Here’s another request from expedia.com, sent as a POST, but with the same extension:

Expedia Query

This primarily optimizes website performance, but it creates several challenges for web scraping:

  • GET requests are usually more prone to being blocked.
  • Hidden Query Parameters: We don’t know the full query, so if the website responds with a “Persisted query not found” error (asking us to send the query in full, not just the hash), we can’t send it.
  • Once the website changes even a little bit and the clients start asking for a new query - even though the old one might still work, the server will very soon forget its ID/hash, and your request with this hash will never work again, since you can’t “remind” the server of the full query text.

For various reasons, you might need to extract the entire GraphQL query text, but this can be tricky. While you could inspect the website’s JavaScript to find the query text, it’s often dynamically constructed from multiple fragments, making it hard to piece together.

Instead, we’ll take a more direct approach: tricking the client application (e.g., the browser) into revealing the full query. When the client uses a hash that the server doesn't recognize, the server typically responds with an error message like PersistedQueryNotFound. This prompts the client to resend the full query in a subsequent request. By intercepting and modifying the original request to include an invalid hash, we can trigger this behavior and capture the complete query text. This method avoids digging through JavaScript and relies on the natural error-handling flow of the client-server interaction.

For exactly this use case, a perfect tool exists: mitmproxy, an open-source Python library that intercepts requests made by your own devices, websites, or apps and allows you to modify them with simple Python scripts.

Download mitmproxy, and prepare a Python script like this:

import json

def request(flow):
try:
dat = json.loads(flow.request.text)
dat[0]["extensions"]["persistedQuery"]["sha256Hash"] = "0d9e" # any bogus hex string here
flow.request.text = json.dumps(dat)
except:
pass

This defines a hook that mitmproxy will run on every request: it tries to load the request's JSON body, modifies the hash to an arbitrary value, and writes the updated JSON as a new body of the request.

We also need to make sure we reroute our browser requests to mitmproxy. For this purpose we are going to use a browser extension called FoxyProxy. It is available in both Firefox and Chrome.

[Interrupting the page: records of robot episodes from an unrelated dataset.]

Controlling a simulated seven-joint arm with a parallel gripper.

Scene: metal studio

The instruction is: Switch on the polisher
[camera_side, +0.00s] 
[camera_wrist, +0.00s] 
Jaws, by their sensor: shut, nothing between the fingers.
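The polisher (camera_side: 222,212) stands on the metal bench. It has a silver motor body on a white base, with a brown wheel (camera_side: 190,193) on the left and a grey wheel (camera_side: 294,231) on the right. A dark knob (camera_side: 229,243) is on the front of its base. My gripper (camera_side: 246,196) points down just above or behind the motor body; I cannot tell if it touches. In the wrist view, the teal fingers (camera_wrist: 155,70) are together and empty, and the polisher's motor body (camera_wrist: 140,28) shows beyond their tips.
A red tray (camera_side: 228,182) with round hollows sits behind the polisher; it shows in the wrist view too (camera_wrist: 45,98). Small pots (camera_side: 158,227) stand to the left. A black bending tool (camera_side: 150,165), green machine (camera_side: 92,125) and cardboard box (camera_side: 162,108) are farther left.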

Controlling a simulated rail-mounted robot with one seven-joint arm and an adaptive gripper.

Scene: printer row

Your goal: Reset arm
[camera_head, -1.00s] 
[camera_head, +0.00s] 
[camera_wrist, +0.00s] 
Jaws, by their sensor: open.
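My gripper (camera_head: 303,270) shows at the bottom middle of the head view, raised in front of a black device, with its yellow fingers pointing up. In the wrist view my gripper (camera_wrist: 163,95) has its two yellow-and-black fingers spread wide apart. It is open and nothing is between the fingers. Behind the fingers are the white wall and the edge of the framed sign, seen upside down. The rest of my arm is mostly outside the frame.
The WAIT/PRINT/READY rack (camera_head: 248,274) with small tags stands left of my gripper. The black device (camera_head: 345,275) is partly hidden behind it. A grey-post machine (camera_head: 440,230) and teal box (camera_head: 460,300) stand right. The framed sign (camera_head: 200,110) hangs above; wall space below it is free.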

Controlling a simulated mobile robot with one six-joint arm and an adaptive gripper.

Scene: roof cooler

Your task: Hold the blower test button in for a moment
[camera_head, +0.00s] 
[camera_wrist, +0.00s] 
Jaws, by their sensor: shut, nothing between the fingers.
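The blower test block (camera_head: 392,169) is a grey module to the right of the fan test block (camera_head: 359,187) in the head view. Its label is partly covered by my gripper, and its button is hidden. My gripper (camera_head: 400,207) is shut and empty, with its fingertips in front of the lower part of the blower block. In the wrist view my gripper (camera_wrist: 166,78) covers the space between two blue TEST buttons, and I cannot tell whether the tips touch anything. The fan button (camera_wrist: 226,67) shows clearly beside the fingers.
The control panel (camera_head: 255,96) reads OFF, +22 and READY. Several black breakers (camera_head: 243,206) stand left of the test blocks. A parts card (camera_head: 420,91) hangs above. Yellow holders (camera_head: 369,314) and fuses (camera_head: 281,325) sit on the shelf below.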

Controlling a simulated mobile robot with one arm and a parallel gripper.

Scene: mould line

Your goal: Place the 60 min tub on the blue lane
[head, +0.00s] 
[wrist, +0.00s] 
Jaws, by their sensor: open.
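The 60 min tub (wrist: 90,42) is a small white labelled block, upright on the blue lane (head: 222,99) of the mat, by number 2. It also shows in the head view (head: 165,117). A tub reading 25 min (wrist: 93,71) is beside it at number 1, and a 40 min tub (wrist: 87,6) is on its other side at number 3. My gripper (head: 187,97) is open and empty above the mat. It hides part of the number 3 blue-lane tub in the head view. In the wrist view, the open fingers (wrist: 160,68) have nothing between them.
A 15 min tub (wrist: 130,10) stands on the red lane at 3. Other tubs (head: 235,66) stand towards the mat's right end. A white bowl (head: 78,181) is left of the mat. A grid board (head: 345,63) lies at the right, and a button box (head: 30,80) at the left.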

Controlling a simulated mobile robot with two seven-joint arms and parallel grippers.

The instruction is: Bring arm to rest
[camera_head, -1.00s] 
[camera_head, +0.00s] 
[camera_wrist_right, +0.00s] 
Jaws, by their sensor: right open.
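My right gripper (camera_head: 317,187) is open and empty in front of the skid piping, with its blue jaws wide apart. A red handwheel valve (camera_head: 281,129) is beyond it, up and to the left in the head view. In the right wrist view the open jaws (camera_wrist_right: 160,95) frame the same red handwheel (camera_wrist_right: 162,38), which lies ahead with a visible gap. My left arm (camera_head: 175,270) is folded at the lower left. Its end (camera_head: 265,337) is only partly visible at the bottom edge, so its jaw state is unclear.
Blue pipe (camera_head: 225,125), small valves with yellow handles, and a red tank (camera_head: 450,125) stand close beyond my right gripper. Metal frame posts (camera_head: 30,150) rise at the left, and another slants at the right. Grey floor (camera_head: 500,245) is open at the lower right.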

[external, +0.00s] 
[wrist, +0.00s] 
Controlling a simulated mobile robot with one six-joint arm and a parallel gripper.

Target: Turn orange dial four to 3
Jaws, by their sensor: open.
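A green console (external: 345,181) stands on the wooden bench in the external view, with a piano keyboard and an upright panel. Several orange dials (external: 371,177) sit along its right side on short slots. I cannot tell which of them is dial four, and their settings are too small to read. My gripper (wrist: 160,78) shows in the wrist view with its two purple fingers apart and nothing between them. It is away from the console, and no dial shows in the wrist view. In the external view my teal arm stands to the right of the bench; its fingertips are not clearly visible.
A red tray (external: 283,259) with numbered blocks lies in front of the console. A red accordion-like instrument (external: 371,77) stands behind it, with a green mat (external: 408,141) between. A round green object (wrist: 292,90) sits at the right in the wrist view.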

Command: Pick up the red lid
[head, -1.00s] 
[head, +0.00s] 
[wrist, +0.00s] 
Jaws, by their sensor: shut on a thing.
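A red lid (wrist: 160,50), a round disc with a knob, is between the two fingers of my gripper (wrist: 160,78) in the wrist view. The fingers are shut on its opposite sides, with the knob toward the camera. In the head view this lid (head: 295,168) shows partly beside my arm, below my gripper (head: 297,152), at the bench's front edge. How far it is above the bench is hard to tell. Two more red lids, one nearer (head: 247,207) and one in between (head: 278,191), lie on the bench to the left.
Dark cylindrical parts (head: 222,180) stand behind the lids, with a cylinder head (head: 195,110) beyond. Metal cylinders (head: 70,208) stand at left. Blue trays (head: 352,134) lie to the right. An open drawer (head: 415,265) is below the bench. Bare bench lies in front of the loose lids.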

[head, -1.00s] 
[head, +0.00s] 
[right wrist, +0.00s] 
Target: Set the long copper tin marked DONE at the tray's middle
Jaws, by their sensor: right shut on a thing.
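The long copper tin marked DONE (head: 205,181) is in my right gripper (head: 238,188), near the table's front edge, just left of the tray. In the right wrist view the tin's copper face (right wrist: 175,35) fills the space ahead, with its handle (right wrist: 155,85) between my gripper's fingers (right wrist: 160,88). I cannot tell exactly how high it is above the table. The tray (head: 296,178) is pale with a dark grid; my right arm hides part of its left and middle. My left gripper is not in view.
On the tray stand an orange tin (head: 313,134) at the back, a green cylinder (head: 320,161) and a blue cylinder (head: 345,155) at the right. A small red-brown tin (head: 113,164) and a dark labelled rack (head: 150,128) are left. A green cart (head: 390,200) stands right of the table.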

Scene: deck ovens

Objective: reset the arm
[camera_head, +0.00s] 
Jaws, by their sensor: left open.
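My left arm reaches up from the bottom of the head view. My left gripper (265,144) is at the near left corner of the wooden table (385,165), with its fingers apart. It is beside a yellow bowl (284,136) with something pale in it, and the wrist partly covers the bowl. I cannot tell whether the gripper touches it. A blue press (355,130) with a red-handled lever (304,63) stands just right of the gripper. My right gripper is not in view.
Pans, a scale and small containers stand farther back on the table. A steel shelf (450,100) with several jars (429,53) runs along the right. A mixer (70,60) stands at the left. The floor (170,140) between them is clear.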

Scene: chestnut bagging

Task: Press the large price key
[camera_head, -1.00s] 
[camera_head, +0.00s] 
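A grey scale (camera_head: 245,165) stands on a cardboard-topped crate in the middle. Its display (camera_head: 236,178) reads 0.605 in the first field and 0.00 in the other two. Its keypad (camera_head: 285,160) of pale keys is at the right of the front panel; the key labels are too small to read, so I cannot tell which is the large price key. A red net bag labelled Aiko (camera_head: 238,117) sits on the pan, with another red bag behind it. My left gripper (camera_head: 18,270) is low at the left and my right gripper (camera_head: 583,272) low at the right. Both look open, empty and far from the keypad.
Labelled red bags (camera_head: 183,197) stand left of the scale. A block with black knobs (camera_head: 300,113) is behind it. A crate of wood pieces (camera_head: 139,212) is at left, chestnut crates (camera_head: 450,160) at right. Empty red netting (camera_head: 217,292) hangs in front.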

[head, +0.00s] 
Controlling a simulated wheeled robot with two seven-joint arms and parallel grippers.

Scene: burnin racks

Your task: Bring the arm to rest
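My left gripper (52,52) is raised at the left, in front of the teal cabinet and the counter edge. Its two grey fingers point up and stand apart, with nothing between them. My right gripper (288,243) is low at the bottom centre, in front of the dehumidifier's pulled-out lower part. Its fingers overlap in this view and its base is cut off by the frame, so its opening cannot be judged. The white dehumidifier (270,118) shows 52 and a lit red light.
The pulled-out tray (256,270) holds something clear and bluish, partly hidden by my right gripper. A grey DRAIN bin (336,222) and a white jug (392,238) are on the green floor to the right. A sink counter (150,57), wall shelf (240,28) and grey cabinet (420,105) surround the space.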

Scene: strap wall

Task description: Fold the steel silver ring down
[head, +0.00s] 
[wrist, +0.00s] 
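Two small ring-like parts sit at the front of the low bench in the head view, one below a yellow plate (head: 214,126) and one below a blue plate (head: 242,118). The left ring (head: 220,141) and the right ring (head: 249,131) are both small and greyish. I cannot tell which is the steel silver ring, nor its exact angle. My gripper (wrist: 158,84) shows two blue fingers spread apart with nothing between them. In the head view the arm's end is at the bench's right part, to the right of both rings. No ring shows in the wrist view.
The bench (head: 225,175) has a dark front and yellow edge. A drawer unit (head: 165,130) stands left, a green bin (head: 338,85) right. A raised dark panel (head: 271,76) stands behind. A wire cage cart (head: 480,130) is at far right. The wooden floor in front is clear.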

Just add a route with these settings:

mitmproxy settings

Now we can run mitmproxy with this script: mitmweb -s script.py

This will open a browser tab where you can watch all the intercepted requests in real-time.

Browser tab

If you go to the particular path and see the query in the request section, you will see some garbage value has replaced the hash.

Replaced hash

Now, if you visit Zillow and open that particular path that we tried for the extension, and go to the response section, the client-side receives the PersistedQueryNotFound error.

Persisted query error

The front end of Zillow reacts with sending the whole query as a POST request.

POST request

We extract the query and hash directly from this POST request. To ensure that the Zillow server does not forget about this hash, we periodically run this POST request with the exact same query and hash. This will ensure that the scraper continues to work even when the server's cache is cleaned or reset or the website changes.

Conclusion

Persisted queries are a powerful optimization tool for GraphQL APIs, enhancing website performance by minimizing payload sizes and enabling GET request caching. However, they also pose significant challenges for web scraping, primarily due to the reliance on server-stored hashes and the potential for those hashes to become invalid.

Using mitmproxy to intercept and manipulate GraphQL requests gives an efficient approach to reveal the full query text without delving into complex client-side JavaScript. By forcing the server to respond with a PersistedQueryNotFound error, we can capture the full query payload and utilize it for scraping purposes. Periodically running the extracted query ensures the scraper remains functional, even when server-side cache resets occur or the website evolves.